→ EXERCISE DETAILS: Please quote only the lines that start at the one with "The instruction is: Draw" and go on to the last line of the data, both ends kept.

● ● ● ● ●

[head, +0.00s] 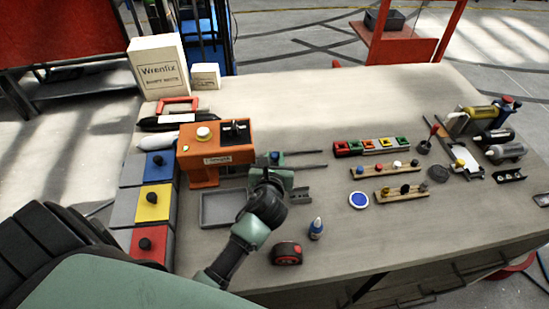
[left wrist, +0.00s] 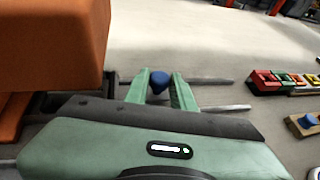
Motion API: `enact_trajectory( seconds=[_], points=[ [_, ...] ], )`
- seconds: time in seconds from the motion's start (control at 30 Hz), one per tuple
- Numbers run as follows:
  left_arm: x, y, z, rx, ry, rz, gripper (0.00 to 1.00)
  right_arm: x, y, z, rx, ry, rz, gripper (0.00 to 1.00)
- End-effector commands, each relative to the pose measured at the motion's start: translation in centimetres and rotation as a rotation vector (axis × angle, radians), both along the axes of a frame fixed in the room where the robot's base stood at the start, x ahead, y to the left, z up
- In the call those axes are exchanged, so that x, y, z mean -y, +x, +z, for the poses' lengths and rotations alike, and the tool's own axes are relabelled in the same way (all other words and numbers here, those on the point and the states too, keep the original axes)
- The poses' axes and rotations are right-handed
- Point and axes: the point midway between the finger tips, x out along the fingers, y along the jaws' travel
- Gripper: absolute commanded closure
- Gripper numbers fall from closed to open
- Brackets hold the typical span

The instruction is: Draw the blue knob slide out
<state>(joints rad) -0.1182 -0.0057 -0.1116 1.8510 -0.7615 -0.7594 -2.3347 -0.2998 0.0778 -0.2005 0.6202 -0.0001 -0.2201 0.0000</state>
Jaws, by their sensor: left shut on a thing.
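The blue knob (left wrist: 159,80) shows in the left wrist view between the two green fingers of my left gripper (left wrist: 160,92). The fingers are shut on it. In the head view my left gripper (head: 276,160) is just right of the orange machine (head: 215,150), and a small part of the blue knob (head: 275,155) shows at the fingertips. Two thin grey rails (head: 308,153) run to the right from there. My gripper hides most of the slide under the knob, so I cannot tell how far it is out. My right gripper is not in view.
A grey tray (head: 208,222) lies left of my wrist. A red tape measure (head: 287,254) and a small blue-white bottle (head: 316,229) stand near it. Right are coloured blocks (head: 372,146) and wooden strips with knobs (head: 385,170). Blue, yellow and red panels (head: 155,203) line the left.

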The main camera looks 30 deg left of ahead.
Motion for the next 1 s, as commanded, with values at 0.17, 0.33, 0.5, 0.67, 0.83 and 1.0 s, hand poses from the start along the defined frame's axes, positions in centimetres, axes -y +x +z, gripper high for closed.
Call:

● ● ● ● ●

→ RESPONSE TO THIS TASK:
The instruction is: Draw the blue knob slide out
<state>(joints rad) -0.1182 -0.0057 -0.1116 1.8510 -0.7615 -0.7594 -2.3347 -0.2998 0.0778 -0.2005 0.6202 -0.0001 -0.2201 0.0000</state>
Jaws, by their sensor: left shut on a thing.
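The blue knob (left wrist: 159,80) shows in the left wrist view between the two green fingers of my left gripper (left wrist: 160,92). The fingers are shut on it. In the head view my left gripper (head: 276,160) is just right of the orange machine (head: 215,150), and a small part of the blue knob (head: 275,155) shows at the fingertips. Two thin grey rails (head: 308,153) run to the right from there. My gripper hides most of the slide under the knob, so I cannot tell how far it is out. My right gripper is not in view.
A grey tray (head: 208,222) lies left of my wrist. A red tape measure (head: 287,254) and a small blue-white bottle (head: 316,229) stand near it. Right are coloured blocks (head: 372,146) and wooden strips with knobs (head: 385,170). Blue, yellow and red panels (head: 155,203) line the left.

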The main camera looks 30 deg left of ahead.
Motion for the next 1 s, as commanded, with values at 0.17, 0.33, 0.5, 0.67, 0.83 and 1.0 s, hand poses from the start along the defined frame's axes, positions in centimetres, axes -y +x +z, gripper high for closed.
Call:

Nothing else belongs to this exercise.